▶ SET TASK
Take every line from the first down to the line with "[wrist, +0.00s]" and set it down exactly, without the pictures.

▶ DATASET SECTION

__________________________________________________

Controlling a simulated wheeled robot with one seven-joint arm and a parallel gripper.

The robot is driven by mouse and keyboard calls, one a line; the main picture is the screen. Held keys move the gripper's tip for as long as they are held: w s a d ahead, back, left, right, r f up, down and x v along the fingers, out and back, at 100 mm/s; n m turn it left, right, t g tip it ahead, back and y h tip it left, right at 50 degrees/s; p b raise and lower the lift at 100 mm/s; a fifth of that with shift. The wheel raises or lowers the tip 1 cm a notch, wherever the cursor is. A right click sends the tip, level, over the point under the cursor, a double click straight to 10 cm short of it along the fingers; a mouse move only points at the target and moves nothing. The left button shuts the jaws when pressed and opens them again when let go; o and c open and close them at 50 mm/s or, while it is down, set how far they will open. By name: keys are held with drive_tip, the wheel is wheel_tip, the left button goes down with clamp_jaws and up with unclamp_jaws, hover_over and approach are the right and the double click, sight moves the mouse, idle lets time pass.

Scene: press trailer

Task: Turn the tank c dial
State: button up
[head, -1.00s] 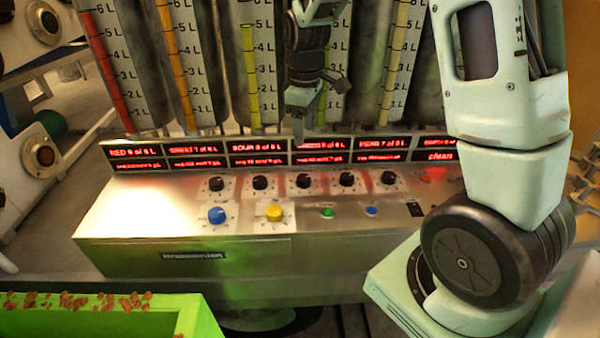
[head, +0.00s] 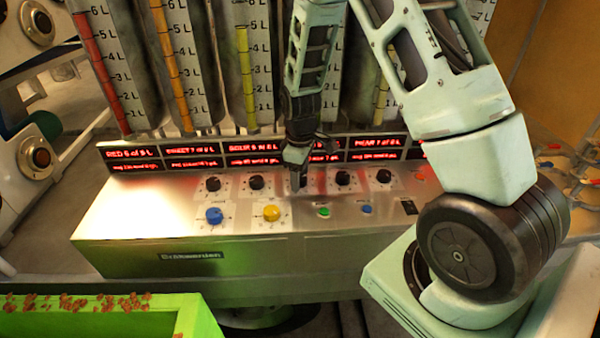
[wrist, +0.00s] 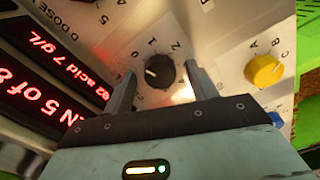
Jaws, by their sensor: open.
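The tank c dial is taken to be the third black dial in the row of dials on the metal console; in the head view it is mostly hidden behind my gripper (head: 297,164). In the wrist view this black dial (wrist: 159,71) sits between my two open fingers, one on each side, with a pale pointer mark and numbers around it. My gripper (wrist: 161,78) is pointed down at the panel. I cannot tell whether the fingers touch the dial. Its own letter label does not show.
Black dials (head: 256,183) and (head: 342,178) stand close on either side. Red displays (head: 190,156) and tall tank gauges rise behind. A green bin (head: 190,318) is at front left.

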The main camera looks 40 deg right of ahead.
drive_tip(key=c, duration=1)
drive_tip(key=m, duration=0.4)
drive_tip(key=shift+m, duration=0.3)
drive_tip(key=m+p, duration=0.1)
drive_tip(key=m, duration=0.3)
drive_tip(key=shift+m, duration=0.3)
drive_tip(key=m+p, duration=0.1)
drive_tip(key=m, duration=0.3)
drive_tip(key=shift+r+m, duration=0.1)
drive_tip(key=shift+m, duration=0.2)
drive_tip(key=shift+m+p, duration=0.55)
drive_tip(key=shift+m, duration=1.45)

__________________________________________________

▶ OUTPUT FOR THIS EXERCISE
Controlling a simulated wheeled robot with one seven-joint arm and a parallel gripper.

The robot is driven by mouse and keyboard calls, one a line; the main picture is the screen. Held keys move the gripper's tip for as long as they are held: w s a d ahead, back, left, right, r f up, down and x v along the fingers, out and back, at 100 mm/s; n m turn it left, right, t g tip it ahead, back and y h tip it left, right at 50 degrees/s; p b raise and lower the lift at 100 mm/s; a fifth of that with shift. The wheel raises or lowers the tip 1 cm a notch, wherever the cursor is. A right click sends the tip, level, over the point under the cursor, a double click straight to 10 cm short of it along the fingers; a mouse move only points at the target and moves nothing. The left button shuts the jaws when pressed and opens them again when let go; o and c open and close them at 50 mm/s or, while it is down, set how far they will open. By name: keys are held with drive_tip, the wheel is wheel_tip, the left button goes down with clamp_jaws and up with unclamp_jaws, hover_over and approach are the right and the double click, sight moves the mouse, idle lets time pass.

Scene: press trailer

Task: Turn the tank c dial
State: button up
[head, -1.00s] 
[head, +0.00s] 
[wrist, +0.00s] 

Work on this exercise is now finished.